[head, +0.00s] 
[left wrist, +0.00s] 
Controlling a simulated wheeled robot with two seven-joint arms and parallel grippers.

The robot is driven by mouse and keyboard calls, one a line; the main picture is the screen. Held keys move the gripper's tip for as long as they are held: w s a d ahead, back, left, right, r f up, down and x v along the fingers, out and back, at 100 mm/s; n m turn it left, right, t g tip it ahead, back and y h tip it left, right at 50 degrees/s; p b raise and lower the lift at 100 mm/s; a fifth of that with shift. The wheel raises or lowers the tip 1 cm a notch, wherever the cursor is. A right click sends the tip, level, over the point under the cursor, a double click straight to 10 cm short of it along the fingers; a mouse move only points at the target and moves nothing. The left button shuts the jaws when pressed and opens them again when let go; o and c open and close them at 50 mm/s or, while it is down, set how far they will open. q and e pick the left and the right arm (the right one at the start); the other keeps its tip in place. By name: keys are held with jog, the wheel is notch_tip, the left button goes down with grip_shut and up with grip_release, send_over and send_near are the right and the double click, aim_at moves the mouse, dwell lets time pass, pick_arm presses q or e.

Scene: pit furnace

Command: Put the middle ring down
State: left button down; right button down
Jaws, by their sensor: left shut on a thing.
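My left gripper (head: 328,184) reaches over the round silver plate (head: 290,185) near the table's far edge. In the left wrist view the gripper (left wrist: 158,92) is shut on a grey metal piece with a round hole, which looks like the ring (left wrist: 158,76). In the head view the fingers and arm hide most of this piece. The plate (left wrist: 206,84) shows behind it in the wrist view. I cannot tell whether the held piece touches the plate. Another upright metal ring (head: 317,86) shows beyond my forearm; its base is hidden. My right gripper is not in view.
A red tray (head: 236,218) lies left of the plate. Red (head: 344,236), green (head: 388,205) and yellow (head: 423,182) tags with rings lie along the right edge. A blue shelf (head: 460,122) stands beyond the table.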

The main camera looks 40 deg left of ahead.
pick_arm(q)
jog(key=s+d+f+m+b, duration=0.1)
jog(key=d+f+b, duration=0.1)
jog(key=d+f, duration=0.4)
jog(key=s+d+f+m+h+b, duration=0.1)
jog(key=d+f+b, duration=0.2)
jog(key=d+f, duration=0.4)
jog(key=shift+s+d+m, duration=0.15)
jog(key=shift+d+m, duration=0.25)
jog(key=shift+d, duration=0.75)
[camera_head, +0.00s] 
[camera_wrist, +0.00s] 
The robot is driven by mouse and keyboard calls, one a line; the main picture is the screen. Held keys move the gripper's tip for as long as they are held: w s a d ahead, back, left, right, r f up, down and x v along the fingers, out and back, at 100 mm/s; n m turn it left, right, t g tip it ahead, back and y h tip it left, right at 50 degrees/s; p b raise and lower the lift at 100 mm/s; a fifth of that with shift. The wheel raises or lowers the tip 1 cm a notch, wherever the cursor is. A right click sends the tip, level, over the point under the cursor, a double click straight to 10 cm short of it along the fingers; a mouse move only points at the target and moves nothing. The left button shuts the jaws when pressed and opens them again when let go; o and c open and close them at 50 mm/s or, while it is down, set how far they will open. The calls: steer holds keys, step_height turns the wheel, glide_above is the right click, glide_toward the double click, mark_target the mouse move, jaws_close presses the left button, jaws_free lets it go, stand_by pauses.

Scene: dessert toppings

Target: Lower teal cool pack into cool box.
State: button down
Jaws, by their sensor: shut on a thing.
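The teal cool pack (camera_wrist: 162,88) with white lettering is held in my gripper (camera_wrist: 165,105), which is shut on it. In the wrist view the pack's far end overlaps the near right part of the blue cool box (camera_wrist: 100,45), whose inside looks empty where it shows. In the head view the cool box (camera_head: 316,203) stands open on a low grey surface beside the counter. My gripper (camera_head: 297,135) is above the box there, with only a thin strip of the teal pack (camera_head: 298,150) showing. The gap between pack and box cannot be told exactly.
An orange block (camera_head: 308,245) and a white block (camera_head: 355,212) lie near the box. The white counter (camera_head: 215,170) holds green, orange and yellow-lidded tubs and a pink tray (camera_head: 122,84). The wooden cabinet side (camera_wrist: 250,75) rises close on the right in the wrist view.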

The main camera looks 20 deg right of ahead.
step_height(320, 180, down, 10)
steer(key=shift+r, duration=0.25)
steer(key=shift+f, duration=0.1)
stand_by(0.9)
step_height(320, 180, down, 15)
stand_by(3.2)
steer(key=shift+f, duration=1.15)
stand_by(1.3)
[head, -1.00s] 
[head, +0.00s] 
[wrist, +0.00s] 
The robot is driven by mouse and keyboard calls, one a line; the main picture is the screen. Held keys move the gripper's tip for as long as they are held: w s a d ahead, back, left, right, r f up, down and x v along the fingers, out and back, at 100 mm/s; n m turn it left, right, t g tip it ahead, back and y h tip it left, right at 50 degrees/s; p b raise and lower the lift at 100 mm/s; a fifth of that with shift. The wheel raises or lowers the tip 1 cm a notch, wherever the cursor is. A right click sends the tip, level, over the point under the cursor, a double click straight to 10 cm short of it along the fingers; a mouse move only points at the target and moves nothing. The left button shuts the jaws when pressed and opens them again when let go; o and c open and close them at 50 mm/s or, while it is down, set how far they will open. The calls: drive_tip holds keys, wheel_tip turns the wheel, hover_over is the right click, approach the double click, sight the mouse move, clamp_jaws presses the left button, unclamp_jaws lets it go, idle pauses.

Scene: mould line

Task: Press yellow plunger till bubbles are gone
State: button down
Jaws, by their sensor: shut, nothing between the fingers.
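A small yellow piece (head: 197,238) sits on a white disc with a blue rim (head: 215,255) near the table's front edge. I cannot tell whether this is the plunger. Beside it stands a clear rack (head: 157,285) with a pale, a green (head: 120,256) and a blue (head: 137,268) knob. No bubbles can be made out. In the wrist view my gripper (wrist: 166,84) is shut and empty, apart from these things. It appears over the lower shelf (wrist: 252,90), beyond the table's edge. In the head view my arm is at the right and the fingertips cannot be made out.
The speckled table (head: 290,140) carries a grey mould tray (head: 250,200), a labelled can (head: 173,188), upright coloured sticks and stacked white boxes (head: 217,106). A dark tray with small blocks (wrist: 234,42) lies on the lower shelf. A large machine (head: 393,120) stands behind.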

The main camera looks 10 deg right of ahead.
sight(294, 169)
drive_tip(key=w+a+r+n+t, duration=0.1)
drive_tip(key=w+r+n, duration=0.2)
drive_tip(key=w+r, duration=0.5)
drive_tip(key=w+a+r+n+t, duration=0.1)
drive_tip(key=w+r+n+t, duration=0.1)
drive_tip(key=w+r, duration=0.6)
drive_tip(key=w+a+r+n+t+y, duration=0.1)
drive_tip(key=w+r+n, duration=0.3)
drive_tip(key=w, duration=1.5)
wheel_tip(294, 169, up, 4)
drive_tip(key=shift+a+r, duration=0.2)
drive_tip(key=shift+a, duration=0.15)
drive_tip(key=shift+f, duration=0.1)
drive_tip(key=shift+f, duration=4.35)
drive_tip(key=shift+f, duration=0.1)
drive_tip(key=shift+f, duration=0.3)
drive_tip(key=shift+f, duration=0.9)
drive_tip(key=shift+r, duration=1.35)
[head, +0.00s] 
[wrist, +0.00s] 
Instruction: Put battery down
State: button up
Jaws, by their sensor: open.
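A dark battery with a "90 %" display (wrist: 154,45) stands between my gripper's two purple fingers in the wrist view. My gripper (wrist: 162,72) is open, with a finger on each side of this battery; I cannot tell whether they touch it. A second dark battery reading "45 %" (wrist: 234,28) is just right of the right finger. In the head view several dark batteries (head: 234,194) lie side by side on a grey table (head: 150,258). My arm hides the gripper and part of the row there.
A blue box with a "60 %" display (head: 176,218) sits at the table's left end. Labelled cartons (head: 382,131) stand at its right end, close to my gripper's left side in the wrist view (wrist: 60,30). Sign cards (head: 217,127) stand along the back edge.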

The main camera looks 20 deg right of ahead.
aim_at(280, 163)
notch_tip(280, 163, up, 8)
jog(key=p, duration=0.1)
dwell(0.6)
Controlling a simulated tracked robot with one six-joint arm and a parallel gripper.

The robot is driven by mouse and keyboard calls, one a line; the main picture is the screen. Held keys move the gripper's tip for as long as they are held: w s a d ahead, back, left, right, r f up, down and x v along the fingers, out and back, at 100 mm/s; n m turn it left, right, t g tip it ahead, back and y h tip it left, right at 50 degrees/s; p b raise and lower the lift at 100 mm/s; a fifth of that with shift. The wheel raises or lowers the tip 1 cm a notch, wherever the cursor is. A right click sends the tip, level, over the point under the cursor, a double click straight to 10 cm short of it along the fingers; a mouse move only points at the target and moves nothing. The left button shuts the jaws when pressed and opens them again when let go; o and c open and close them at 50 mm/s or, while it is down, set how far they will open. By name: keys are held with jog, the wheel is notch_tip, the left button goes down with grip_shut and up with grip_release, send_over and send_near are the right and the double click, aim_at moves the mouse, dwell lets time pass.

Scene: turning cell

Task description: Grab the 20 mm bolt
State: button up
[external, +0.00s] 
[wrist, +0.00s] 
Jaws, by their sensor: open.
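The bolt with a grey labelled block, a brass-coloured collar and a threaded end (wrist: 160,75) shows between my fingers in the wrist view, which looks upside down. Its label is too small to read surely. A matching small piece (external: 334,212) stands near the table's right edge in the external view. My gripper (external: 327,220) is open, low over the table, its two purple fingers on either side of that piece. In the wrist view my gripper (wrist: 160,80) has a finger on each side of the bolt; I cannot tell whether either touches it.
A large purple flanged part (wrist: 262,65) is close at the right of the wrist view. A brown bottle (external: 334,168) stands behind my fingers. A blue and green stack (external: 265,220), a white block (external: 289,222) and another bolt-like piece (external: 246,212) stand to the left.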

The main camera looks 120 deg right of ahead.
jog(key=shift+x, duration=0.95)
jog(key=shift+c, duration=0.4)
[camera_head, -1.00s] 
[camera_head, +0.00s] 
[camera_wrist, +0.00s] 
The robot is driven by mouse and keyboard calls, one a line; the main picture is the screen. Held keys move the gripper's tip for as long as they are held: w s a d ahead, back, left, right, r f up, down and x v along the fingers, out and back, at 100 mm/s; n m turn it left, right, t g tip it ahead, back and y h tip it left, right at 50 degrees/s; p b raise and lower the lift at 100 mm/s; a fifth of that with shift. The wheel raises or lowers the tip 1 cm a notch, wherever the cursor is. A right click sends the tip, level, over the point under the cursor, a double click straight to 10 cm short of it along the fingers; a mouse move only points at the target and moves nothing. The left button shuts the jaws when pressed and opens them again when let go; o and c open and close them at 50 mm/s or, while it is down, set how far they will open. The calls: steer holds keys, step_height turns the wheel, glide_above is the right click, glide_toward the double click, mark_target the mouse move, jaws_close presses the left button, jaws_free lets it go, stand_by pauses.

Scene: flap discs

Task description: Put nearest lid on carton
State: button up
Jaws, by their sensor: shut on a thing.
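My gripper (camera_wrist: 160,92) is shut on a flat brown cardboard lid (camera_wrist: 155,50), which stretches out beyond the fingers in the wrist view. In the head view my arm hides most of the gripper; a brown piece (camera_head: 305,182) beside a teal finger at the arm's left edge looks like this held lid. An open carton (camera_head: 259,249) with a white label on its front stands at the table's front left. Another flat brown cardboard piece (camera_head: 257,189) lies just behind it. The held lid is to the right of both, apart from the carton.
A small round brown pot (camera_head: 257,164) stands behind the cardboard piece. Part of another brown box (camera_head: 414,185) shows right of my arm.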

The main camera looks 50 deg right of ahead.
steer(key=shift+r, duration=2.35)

[Set problem] Give again, word for word, the lines of the listing, starting at its first line and ending with the line containing "Controlling a simulated wheeled".

[Final answer]
[head, +0.00s] 
[left wrist, +0.00s] 
Controlling a simulated wheeled robot with two seven-joint arms and parallel grippers.

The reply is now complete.